As previously mentioned, their albums from Blurryface to Clancy follow a complex, multi-narrative story that explores desires, battles with mental health, identity, and more. To put it briefly, Clancy (a placeholder for Tyler) is a fictional character working to escape the fictional city of Dema, which represents mental health struggles, that is just the main narrative for Clancy. All of the albums have their own stories which correlate to one another. 

Clancy holds 13 tracks, spanning 47 minutes, A very solid album length, with most of their projects being between 40-60 minutes. 

Clancy Album Cover

The first three tracks came out as singles before the album. The intro track, Overcompensate (released Feb. 29 2024) immediately recalls old melodies from past TØP eras, including hints of their 2018 song, Bandito. Track 2, Next Semester features high energy rock and roll percussion and bass as Tyler Josephs vocals even it out, as well as a calming ukulele outro. Next Semester also talks about one’s struggles at a young age to find their place and identity. This track has quickly become a fan favorite. And Backslide, released a day before the albums official release (May 24, 2024) dials it back and holds more emotion. This psychic track has a deeper meaning consisting of Tylers fear of falling back into old habits.

Moving on to the highlights of the album-released songs we kick it off with Midwest Indigo, this dynamic song has very prominent drums and melancholic vocals across the whole tracklength. As well as suggesting the feeling associated with the Midwest, specifically it’s dull scenery and harsh winters, as the duo both grew up in Columbus, Ohio.

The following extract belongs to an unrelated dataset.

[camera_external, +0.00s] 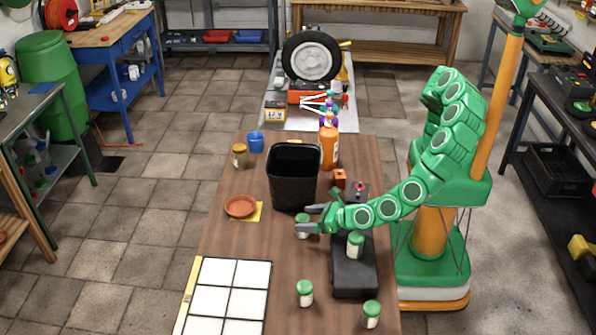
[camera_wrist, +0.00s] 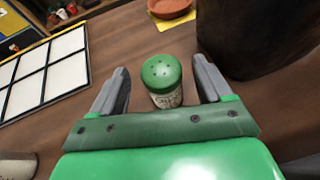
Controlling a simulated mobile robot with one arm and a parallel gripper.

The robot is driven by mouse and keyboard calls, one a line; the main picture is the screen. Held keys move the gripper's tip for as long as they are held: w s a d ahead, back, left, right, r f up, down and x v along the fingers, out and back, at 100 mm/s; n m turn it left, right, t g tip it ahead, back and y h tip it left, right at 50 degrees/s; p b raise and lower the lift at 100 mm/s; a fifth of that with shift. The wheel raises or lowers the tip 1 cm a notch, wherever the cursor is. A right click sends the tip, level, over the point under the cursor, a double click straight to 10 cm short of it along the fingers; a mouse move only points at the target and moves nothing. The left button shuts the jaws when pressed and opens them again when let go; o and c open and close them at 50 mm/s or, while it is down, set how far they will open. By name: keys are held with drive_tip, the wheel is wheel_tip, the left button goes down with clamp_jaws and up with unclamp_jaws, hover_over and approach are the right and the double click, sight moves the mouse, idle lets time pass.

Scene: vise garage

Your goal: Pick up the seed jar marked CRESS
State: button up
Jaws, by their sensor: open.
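A seed jar with a green perforated lid (camera_wrist: 162,73) stands upright between the two fingers of my gripper (camera_wrist: 161,70) in the wrist view. Its pale label shows dark lettering that I cannot read for certain. My gripper is open, with a gap on each side of the jar. In the external view my gripper (camera_external: 306,218) is low over the wooden table, around this jar (camera_external: 302,227). Other green-lidded jars stand on the black box (camera_external: 355,245), at the table's front (camera_external: 305,293) and near its front right corner (camera_external: 371,314). Their labels are too small to read.
A black bin (camera_external: 294,177) stands close behind my gripper. A terracotta saucer (camera_external: 240,206) on a yellow note lies to the left. A white gridded panel (camera_external: 228,295) covers the front left. An orange bottle (camera_external: 329,148) and a blue cup (camera_external: 256,142) stand farther back.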

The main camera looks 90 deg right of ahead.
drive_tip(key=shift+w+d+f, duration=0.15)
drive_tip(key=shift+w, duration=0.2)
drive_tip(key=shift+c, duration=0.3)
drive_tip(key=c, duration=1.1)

Succeeding that, is an ethereal and natural song, Vignette. This harmonic and complex song does the duo much justice in terms of their production skill, Vignette elegantly talks about struggles with addiction, highlighted with the chorus, “No it’s not me it’s for a friend”

Track 7 is simply a love song. The Craving is a sweet, slower ukelele song where Tyler reflects on memories with his wife, Jenna and and sings a nice melody as he’s asking if he is providing her with enough love. Lavish, The 8th song features a very unique video where the duo use various backgrounds and storefronts to match their lyrics word by word. The album actually features music videos for every single song.

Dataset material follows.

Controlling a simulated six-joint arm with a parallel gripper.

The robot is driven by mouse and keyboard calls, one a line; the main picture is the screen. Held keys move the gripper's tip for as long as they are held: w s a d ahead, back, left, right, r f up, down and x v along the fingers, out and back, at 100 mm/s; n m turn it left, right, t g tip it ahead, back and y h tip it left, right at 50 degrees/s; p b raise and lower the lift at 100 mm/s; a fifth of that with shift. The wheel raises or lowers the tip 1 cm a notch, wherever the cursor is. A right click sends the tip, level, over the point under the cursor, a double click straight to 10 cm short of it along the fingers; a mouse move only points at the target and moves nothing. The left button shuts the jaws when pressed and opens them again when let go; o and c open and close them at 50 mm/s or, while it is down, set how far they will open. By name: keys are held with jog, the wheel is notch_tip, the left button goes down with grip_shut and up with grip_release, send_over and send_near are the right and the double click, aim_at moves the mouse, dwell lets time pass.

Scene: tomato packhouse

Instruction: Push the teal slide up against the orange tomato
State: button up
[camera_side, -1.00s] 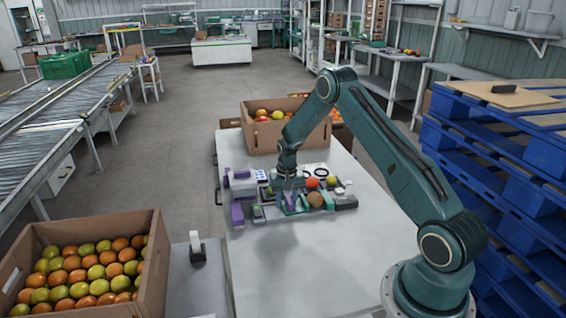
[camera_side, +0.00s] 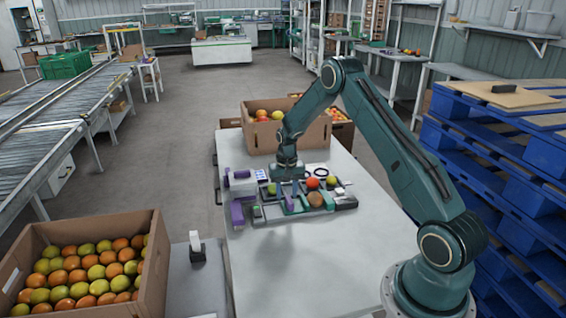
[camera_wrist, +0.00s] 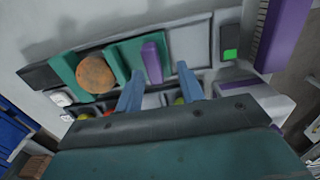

Remembering these songs contain lore, Navigating features fast paced percussion throughout the entire duration. The track is about Tyler navigating his own mind and follows the similar construct for the album’s theme, battle within the mind. The music video features Clancy finding Josh Dun and the Banditos to help lead him out of Dema. Fun fact, Tyler Joseph did not want to keep this song on the album, but Josh convinced him.

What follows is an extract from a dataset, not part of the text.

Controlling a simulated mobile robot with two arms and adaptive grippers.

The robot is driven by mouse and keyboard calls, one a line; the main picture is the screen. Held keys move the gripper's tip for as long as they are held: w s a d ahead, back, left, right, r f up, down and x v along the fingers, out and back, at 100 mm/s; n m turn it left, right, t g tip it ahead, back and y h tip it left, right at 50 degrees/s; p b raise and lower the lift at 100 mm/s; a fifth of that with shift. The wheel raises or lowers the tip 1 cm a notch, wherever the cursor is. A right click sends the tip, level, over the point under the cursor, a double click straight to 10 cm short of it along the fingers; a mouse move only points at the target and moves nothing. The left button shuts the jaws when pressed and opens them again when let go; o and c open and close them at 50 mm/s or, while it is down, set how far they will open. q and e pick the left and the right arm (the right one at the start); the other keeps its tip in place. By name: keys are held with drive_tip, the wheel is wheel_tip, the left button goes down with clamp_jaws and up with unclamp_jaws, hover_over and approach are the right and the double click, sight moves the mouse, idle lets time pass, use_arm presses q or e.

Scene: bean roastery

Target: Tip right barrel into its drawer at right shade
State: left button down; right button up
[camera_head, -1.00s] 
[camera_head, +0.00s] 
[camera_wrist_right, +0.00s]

My personal favorite song is next, At the Risk of Feeling Dumb has a very deep meaning as Tyler Joseph desires for fans to always check in on your friends, no matter how dumb it feels or how much it might take time out of your day. Because feeling dumb is a million times better than losing a friend. This track also provides pure bliss and high-energy vocals.

Finally, CLANCY shifts its tempo for the outro track, Paladin Strait. The strait is a metaphor for escaping negative head space and depression, as Tyler is leaving Dema, and freeing himself from their torment. This 6 minute, slower, sentimental song can easily bring tears to listeners eyes, and perfectly wraps up this project with passion and warmth.

CLANCY couldn’t have closed out an amazing series of albums by a unique pair of musicians better. This album contradicts all disbelief that Tyler Joseph and Josh Dun can still bash their creative minds together, and create beautiful tunes for fans, and keep a deeper story behind the near decade of releases.